> AIM OF THE TASK:
Restate each line of the listing exactly, without carrying over any pictures.

> AVAILABLE DATA:
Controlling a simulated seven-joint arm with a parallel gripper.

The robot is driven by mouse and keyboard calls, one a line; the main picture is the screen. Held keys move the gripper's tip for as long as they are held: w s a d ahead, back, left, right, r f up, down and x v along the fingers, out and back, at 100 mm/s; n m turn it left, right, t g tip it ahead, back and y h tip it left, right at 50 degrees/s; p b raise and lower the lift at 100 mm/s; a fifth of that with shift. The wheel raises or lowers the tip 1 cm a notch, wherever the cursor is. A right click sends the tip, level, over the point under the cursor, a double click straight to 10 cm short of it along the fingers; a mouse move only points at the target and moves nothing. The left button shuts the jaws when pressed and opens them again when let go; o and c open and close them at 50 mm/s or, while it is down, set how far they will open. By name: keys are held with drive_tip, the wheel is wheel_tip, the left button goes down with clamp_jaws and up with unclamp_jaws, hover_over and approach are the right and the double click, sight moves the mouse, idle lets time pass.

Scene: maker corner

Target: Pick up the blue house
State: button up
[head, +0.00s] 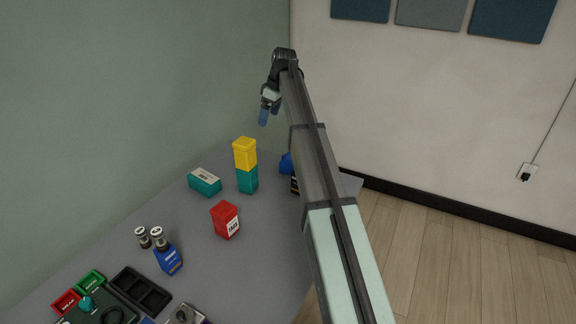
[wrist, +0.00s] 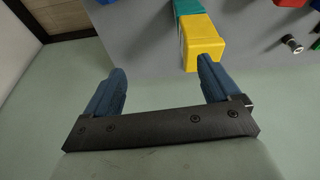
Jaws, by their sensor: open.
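A blue object (head: 286,164), which may be the blue house, stands near the right edge of the table. My arm hides part of it, so its full shape does not show. A sliver of blue (wrist: 106,1) at the top edge of the wrist view may be the same thing. My gripper (head: 269,114) is open and empty, raised above the far end of the table. In the wrist view its two blue fingers (wrist: 161,70) are wide apart with nothing between them.
A yellow block (head: 245,154) sits on a teal block (head: 248,181) close to the blue object. A teal box (head: 205,183), a red box (head: 225,220) and a blue box (head: 168,259) stand on the grey table (head: 265,260). A black tray (head: 140,291) lies nearer.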

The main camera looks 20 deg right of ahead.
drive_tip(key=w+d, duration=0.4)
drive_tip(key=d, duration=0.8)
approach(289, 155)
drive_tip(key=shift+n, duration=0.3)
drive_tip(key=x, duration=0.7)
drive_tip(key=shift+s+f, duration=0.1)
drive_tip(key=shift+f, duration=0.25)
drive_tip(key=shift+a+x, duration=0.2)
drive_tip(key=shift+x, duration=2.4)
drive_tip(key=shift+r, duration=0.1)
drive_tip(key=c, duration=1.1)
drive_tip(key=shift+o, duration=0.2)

> SOLUTION TO THE EXERCISE:
Controlling a simulated seven-joint arm with a parallel gripper.

The robot is driven by mouse and keyboard calls, one a line; the main picture is the screen. Held keys move the gripper's tip for as long as they are held: w s a d ahead, back, left, right, r f up, down and x v along the fingers, out and back, at 100 mm/s; n m turn it left, right, t g tip it ahead, back and y h tip it left, right at 50 degrees/s; p b raise and lower the lift at 100 mm/s; a fifth of that with shift. The wheel raises or lowers the tip 1 cm a notch, wherever the cursor is. A right click sends the tip, level, over the point under the cursor, a double click straight to 10 cm short of it along the fingers; a mouse move only points at the target and moves nothing. The left button shuts the jaws when pressed and opens them again when let go; o and c open and close them at 50 mm/s or, while it is down, set how far they will open. By name: keys are held with drive_tip, the wheel is wheel_tip, the left button goes down with clamp_jaws and up with unclamp_jaws, hover_over and approach are the right and the double click, sight moves the mouse, idle lets time pass.

Scene: maker corner

Target: Pick up the blue house
State: button up
[head, +0.00s] 
[wrist, +0.00s] 
Jaws, by their sensor: open.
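A blue object (head: 286,164), which may be the blue house, stands near the right edge of the table. My arm hides part of it, so its full shape does not show. A sliver of blue (wrist: 106,1) at the top edge of the wrist view may be the same thing. My gripper (head: 269,114) is open and empty, raised above the far end of the table. In the wrist view its two blue fingers (wrist: 161,70) are wide apart with nothing between them.
A yellow block (head: 245,154) sits on a teal block (head: 248,181) close to the blue object. A teal box (head: 205,183), a red box (head: 225,220) and a blue box (head: 168,259) stand on the grey table (head: 265,260). A black tray (head: 140,291) lies nearer.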

The main camera looks 20 deg right of ahead.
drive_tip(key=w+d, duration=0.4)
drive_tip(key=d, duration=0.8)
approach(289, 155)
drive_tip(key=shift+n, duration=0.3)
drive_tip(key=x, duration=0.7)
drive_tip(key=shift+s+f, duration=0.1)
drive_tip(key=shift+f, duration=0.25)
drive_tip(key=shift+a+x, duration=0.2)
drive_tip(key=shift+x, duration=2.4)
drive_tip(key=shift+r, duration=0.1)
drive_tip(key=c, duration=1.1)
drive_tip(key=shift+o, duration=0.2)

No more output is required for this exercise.